Prompt: For this exercise, repeat all of the material verbatim apart from its images.

Collected material:
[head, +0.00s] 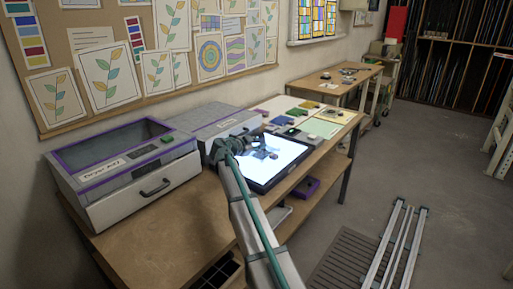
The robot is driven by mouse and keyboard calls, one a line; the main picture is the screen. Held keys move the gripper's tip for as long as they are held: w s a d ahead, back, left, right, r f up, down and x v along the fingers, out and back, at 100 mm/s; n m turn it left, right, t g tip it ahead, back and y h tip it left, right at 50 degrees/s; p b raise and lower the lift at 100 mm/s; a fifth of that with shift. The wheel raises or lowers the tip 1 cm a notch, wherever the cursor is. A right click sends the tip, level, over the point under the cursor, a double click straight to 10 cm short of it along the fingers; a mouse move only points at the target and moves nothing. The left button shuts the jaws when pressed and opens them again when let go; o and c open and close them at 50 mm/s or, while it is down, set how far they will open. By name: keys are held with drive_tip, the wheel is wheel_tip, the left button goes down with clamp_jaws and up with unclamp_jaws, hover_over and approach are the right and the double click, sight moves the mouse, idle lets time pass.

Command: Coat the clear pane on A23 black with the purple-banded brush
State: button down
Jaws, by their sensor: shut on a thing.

Final answer:
[head, +0.00s] 
The robot is driven by mouse and keyboard calls, one a line; the main picture is the screen. Held keys move the gripper's tip for as long as they are held: w s a d ahead, back, left, right, r f up, down and x v along the fingers, out and back, at 100 mm/s; n m turn it left, right, t g tip it ahead, back and y h tip it left, right at 50 degrees/s; p b raise and lower the lift at 100 mm/s; a fifth of that with shift. The wheel raises or lowers the tip 1 cm a notch, wherever the cursor is. A right click sends the tip, level, over the point under the cursor, a double click straight to 10 cm short of it along the fingers; a mouse move only points at the target and moves nothing. The left button shuts the jaws when pressed and opens them again when let go; o and c open and close them at 50 mm/s or, while it is down, set how far they will open. By name: keys are held with drive_tip, the wheel is wheel_tip, the left button goes down with clamp_jaws and up with unclamp_jaws, hover_over and approach are the right and the double click, sight moves the mouse, idle lets time pass.

Command: Coat the clear pane on A23 black with the purple-banded brush
State: button down
Jaws, by their sensor: shut on a thing.

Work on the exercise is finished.